- [REQUIREMENT]:
Only those lines running from the line that contains "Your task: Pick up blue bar" through the end of the material are to be written out, each exactly as shown.

------------------------------

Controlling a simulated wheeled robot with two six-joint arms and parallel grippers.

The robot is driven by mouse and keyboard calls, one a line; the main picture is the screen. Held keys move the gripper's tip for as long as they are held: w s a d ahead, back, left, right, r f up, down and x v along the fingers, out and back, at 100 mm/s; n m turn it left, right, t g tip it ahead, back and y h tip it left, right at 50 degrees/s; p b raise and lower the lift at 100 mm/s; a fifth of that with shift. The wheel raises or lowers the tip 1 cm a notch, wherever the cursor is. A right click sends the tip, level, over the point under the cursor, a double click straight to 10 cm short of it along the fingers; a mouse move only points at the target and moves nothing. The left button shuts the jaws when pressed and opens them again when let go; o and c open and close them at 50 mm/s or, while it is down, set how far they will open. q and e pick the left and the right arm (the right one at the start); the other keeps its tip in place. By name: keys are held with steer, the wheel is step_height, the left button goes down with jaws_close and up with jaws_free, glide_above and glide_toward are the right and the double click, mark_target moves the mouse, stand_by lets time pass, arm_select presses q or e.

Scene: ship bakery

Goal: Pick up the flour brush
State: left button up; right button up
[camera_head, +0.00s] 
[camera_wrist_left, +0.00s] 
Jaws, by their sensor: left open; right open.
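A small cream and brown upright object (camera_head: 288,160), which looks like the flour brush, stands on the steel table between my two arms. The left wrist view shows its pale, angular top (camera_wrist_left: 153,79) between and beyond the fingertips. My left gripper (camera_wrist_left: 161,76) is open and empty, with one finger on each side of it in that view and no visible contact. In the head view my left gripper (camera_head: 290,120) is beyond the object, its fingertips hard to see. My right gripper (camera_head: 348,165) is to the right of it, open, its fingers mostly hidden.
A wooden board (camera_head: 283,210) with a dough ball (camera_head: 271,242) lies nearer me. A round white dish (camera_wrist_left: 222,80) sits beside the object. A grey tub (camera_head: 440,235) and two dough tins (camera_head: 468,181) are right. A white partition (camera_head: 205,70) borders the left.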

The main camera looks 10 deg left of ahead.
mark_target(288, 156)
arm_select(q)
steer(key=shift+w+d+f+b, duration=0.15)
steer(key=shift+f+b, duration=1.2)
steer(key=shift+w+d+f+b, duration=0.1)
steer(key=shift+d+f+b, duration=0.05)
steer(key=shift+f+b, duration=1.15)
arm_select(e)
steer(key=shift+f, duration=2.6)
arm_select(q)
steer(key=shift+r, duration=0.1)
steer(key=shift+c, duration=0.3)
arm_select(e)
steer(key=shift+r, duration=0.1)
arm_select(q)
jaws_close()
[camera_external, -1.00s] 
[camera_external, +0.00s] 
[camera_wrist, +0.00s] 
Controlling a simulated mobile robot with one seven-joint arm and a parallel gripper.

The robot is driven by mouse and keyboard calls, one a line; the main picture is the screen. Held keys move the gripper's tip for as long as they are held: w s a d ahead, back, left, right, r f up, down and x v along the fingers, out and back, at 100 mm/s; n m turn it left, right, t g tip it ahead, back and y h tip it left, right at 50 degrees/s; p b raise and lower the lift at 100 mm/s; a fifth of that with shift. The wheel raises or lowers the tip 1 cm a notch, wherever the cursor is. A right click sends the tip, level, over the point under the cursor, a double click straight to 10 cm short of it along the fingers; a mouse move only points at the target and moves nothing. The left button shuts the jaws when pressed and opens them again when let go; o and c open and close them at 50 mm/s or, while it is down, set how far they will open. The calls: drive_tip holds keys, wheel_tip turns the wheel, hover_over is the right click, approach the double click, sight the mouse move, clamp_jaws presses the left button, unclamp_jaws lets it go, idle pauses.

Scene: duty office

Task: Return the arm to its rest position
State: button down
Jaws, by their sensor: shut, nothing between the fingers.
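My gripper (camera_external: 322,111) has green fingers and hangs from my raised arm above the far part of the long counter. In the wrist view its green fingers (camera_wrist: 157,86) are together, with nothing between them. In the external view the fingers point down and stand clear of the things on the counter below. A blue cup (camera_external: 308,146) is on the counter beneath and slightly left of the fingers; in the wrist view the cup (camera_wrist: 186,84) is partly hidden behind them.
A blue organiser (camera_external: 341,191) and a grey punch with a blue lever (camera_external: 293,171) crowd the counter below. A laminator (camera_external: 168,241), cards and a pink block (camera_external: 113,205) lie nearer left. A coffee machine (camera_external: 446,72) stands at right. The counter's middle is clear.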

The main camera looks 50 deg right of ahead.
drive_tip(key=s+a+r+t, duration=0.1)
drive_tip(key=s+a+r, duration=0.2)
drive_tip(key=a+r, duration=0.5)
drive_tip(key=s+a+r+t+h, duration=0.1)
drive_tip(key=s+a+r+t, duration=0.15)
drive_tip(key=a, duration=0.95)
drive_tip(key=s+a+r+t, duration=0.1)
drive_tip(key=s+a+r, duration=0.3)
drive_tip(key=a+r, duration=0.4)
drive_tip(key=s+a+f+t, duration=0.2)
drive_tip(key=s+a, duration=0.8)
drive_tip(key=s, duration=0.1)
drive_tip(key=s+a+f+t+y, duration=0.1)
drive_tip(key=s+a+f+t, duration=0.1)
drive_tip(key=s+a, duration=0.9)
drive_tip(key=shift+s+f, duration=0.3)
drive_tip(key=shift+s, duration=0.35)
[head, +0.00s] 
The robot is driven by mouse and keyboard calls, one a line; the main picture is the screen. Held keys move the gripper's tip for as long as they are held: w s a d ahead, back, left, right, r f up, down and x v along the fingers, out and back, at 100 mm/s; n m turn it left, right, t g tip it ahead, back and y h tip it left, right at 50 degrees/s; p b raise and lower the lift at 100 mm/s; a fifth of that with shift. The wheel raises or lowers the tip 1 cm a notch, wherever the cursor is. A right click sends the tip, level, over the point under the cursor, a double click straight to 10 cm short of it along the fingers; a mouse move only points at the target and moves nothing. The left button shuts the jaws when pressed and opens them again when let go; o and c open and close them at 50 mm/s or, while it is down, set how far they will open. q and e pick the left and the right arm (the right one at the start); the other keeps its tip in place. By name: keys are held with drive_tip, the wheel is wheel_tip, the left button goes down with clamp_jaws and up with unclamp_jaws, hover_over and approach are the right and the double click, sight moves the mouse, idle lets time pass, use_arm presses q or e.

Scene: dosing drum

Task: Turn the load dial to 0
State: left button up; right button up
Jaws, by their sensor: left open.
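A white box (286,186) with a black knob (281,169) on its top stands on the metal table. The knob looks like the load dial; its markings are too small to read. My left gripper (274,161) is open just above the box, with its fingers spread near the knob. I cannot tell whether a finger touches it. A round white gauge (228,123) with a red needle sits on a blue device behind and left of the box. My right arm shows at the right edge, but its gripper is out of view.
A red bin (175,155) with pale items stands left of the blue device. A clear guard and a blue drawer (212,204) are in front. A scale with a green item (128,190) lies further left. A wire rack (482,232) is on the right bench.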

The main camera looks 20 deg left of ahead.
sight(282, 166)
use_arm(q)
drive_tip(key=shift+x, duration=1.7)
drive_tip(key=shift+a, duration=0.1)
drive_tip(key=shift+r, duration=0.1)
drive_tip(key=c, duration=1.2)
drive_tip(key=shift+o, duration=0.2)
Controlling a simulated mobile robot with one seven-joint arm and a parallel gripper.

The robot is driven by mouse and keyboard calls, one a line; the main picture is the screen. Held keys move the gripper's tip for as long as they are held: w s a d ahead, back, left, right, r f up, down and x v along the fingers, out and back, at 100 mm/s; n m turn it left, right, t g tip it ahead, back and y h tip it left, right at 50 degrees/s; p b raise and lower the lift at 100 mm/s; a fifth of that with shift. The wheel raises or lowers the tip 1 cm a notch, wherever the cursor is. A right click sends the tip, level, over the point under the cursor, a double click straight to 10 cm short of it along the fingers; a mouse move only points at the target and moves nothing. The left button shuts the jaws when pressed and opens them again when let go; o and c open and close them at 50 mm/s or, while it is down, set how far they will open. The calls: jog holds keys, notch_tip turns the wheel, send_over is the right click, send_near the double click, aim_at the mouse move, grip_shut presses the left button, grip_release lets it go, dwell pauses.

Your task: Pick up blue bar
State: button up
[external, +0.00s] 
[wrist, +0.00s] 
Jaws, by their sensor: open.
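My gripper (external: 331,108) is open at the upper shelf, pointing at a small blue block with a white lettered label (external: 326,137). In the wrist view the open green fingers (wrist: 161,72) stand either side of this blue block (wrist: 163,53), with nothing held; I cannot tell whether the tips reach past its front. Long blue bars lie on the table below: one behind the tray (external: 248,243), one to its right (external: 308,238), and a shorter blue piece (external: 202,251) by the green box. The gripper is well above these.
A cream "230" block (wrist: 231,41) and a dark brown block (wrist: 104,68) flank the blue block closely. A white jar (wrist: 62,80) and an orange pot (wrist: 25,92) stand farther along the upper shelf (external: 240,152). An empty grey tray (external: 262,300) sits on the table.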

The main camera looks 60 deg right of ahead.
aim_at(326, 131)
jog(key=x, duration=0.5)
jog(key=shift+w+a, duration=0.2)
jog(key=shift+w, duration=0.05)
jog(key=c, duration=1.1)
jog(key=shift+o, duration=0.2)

------------------------------

- [TASK ANSWER]:
Your task: Pick up blue bar
State: button up
[external, +0.00s] 
[wrist, +0.00s] 
Jaws, by their sensor: open.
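My gripper (external: 331,108) is open at the upper shelf, pointing at a small blue block with a white lettered label (external: 326,137). In the wrist view the open green fingers (wrist: 161,72) stand either side of this blue block (wrist: 163,53), with nothing held; I cannot tell whether the tips reach past its front. Long blue bars lie on the table below: one behind the tray (external: 248,243), one to its right (external: 308,238), and a shorter blue piece (external: 202,251) by the green box. The gripper is well above these.
A cream "230" block (wrist: 231,41) and a dark brown block (wrist: 104,68) flank the blue block closely. A white jar (wrist: 62,80) and an orange pot (wrist: 25,92) stand farther along the upper shelf (external: 240,152). An empty grey tray (external: 262,300) sits on the table.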

The main camera looks 60 deg right of ahead.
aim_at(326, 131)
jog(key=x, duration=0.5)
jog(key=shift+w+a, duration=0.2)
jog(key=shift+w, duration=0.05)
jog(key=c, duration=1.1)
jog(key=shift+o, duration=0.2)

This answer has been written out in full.